Der Studienzufriedenheit von Lehramtsstudierenden kommt insbesondere mit Blick auf ihre Bedeutung für erfolgreiche Studienverläufe eine besondere Rolle zu. Inwiefern sich die Zufriedenheit von Studierenden anderer Fächer unterscheidet und welche Rolle die starke Berufsausrichtung des Lehramtsstudiums dabei spielt, scheint bislang jedoch ungeklärt. Kris-Stephen Besa von der Universität Münster erforscht, wie erfolgreiche Studienverläufe im Lehramt ermöglicht werden können.

Eine Frau und ein Mann stehen vor einem Bücherregal. Sie zeigt ihm etwas in einem aufgeschlagenen Buch.
Die Zufriedenheit von Studierenden gilt als Prädiktor für erfolgreiche Studienverläufe. © BMBF/Alexandra Roth

Herr Dr. Besa, Sie forschen zum Thema Studienzufriedenheit – warum ist dieses Thema so relevant?

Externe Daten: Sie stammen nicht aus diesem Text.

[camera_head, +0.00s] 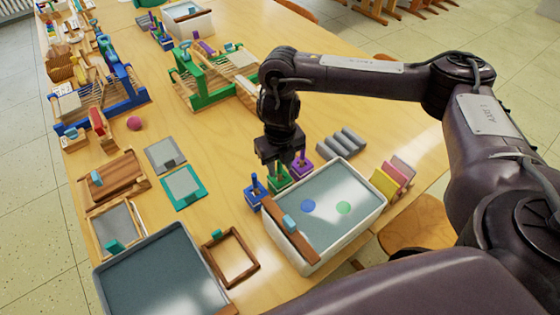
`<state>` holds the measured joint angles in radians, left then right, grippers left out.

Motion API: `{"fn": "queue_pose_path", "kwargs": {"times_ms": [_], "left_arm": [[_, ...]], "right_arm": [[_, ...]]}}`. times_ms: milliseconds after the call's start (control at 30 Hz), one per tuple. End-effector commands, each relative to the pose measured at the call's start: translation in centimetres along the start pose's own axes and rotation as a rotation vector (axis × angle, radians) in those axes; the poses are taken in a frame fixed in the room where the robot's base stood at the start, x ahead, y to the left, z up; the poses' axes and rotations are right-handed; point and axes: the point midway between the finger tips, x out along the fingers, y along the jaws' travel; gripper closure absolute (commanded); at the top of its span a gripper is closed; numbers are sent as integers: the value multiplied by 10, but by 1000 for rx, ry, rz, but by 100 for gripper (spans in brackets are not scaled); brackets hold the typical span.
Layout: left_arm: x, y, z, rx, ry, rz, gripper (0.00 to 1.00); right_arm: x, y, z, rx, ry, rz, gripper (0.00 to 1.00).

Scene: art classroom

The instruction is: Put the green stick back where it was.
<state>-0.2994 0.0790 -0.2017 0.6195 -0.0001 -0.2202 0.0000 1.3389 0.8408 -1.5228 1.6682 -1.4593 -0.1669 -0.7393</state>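Three small stands, blue (262,200), green (277,184) and purple (300,174), stand in a slanting row at the back left of a white tub. The blue and purple stands each hold an upright stick of their own colour. A short piece of the green stick (279,172) shows at the green stand, directly below my right gripper (281,164). The gripper points down with its fingertips close around the stick's top. The dark fingers hide the upper part, so I cannot tell whether they are shut on it. My left gripper is out of view.
The white tub (375,215) holds bluish water with a blue and a green disc. Grey ridged blocks (342,142) and coloured upright boards (392,178) stand to the right. A wooden frame (230,257) and a grey tray (165,280) lie front left.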

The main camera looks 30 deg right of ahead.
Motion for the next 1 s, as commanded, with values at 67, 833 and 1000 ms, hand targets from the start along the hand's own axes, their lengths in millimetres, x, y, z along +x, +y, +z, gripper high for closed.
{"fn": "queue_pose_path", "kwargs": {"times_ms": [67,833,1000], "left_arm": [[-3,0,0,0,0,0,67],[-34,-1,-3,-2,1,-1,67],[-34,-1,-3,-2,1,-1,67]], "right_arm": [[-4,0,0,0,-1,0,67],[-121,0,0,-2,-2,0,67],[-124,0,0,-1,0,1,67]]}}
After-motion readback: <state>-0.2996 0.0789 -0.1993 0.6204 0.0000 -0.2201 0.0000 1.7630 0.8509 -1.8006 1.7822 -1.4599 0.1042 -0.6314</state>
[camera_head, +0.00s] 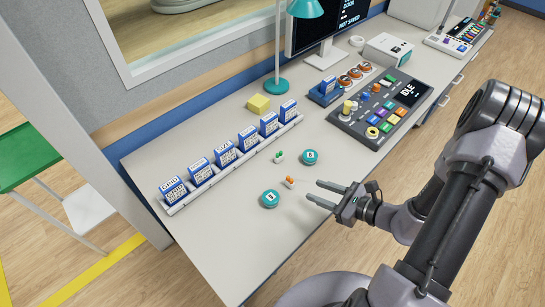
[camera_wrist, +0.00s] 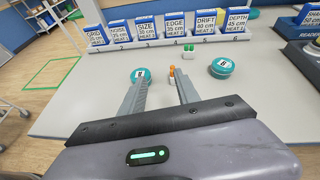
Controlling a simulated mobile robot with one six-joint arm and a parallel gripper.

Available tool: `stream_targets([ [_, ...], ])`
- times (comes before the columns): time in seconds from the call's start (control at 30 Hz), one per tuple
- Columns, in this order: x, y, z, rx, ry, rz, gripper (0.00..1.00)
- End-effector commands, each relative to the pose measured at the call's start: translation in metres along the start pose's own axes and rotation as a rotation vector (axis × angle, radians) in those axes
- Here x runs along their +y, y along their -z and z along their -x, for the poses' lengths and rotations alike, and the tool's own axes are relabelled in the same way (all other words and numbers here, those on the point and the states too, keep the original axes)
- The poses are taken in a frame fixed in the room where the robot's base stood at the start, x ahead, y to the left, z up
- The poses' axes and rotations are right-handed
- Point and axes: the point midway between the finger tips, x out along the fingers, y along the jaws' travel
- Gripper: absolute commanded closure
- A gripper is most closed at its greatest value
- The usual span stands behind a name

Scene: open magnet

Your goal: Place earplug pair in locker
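An orange earplug pair (camera_head: 289,182) stands on the desk just beyond my gripper (camera_head: 325,194). In the wrist view the orange pair (camera_wrist: 172,76) shows between and beyond the tips of my open, empty gripper (camera_wrist: 160,88). A green earplug pair (camera_head: 279,156) stands farther back and also shows in the wrist view (camera_wrist: 189,50). A teal round tin (camera_head: 270,199) sits to the left of the orange pair, and another teal tin (camera_head: 310,157) sits to the right of the green pair. I cannot make out a locker in either view.
A rail (camera_head: 235,165) holding several blue-and-white cards runs along the desk (camera_head: 222,237) behind the tins. A yellow block (camera_head: 258,103), a teal lamp (camera_head: 277,83) and a button console (camera_head: 382,112) stand farther back. The desk's front left is clear.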

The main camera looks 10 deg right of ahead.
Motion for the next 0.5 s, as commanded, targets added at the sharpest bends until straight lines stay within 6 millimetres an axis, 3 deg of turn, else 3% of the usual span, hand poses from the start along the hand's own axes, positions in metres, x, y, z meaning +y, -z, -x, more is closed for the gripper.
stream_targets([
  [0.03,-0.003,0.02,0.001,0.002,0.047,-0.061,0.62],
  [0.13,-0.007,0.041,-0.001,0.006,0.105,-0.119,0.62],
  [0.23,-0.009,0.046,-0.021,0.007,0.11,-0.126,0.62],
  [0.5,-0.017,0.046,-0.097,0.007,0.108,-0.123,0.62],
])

Besa: Die Beschäftigung mit Studienzufriedenheit kann aus verschiedenen Blickwinkeln erfolgen. Einerseits wird Studienzufriedenheit – ähnlich wie im Berufsleben die Arbeitszufriedenheit – als abhängige Variable genutzt, um zu schauen, wie sich spezifische Anforderungen oder individuelle Voraussetzungen der Personen auf die individuelle Zufriedenheit auswirken. Andererseits wird die Studienzufriedenheit als Prädiktor für erfolgreiche Studienverläufe mit betrachtet, insbesondere hinsichtlich ihrer Vorhersagekraft für einen möglichen Studienabbruch. In der Verknüpfung dieser beiden Perspektiven liegt dann der besondere Reiz der Forschung, wenn Einflüsse auf die Studienzufriedenheit identifiziert werden können, um so erfolgreiche Studienverläufe zu ermöglichen.

Unterscheiden sich Lehramtsstudierende von Studierenden anderer Fachrichtungen?

Besa: Die Frage ist so nicht ganz leicht zu beantworten. Das Lehramtsstudium selbst ist im Vergleich mit anderen Studiengängen erstaunlich gut erforscht. Daher lassen sich zahlreiche Untersuchungen finden, die Zusammenhänge mit und Auswirkungen von Studienzufriedenheit oder ähnlich gelagerten Konstrukten innerhalb des Lehramts in den Blick nehmen. Aber es gibt kaum systematische Vergleiche mit anderen Studiengängen auf Basis repräsentativer Stichproben zu dieser Frage. Einer der wenigen Datensätze, der hierzu umfassend genutzt werden könnte, liegt durch das Nationale Bildungspanel (NEPS) in der Studierendenstartkohorte vor – wobei die NEPS-Daten wiederum die Schwierigkeit mit sich bringen, teilweise zu globale Fragestellungen zu verfolgen.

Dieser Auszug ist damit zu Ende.